--- Begin ---

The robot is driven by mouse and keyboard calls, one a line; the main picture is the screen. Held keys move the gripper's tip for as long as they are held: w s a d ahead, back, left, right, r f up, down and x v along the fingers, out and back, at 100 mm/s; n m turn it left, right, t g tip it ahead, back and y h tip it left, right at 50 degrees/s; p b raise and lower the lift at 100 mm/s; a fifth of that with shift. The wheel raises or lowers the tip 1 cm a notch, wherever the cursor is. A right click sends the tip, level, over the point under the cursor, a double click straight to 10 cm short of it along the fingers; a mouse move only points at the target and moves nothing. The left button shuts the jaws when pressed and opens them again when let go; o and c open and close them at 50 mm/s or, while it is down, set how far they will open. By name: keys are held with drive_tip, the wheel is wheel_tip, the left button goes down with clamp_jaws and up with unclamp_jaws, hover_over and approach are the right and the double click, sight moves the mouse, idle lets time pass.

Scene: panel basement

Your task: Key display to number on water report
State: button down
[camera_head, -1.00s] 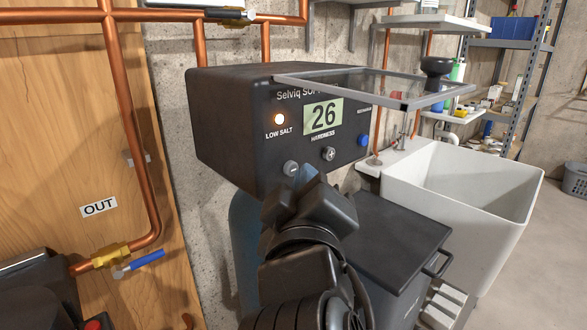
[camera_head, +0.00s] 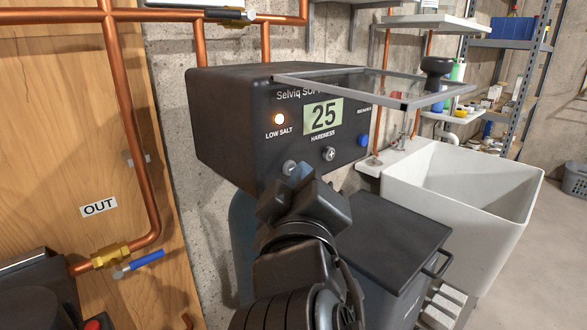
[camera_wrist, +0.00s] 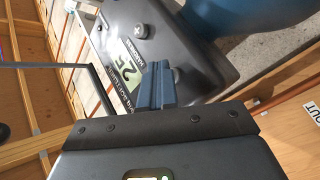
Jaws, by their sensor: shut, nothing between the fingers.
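A blue button (camera_head: 363,140) is at the right of the panel. My gripper is just in front of the lower left of the panel, by the left grey button. In the wrist view the fingers (camera_wrist: 157,84) are shut and empty, close to the panel; whether they touch it is unclear. The plus button (camera_wrist: 142,31) is clear of them. I see no water report.
A glass lid in a grey frame (camera_head: 445,94) sticks out above the panel, to the right. A dark lidded bin (camera_head: 390,240) stands below, with a white sink (camera_head: 450,210) to the right. Copper pipes (camera_head: 140,150) run at the left.

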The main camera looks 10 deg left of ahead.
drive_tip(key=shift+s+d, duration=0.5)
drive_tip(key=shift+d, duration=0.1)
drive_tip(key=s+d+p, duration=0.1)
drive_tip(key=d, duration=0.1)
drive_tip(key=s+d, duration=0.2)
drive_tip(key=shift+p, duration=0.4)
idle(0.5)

--- End ---

From the line that contains "Jaws, by their" down to the last line of the listing above, repeat each line exactly, and include nothing else.

* _Solution_
Jaws, by their sensor: shut, nothing between the fingers.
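A blue button (camera_head: 363,140) is at the right of the panel. My gripper is just in front of the lower left of the panel, by the left grey button. In the wrist view the fingers (camera_wrist: 157,84) are shut and empty, close to the panel; whether they touch it is unclear. The plus button (camera_wrist: 142,31) is clear of them. I see no water report.
A glass lid in a grey frame (camera_head: 445,94) sticks out above the panel, to the right. A dark lidded bin (camera_head: 390,240) stands below, with a white sink (camera_head: 450,210) to the right. Copper pipes (camera_head: 140,150) run at the left.

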The main camera looks 10 deg left of ahead.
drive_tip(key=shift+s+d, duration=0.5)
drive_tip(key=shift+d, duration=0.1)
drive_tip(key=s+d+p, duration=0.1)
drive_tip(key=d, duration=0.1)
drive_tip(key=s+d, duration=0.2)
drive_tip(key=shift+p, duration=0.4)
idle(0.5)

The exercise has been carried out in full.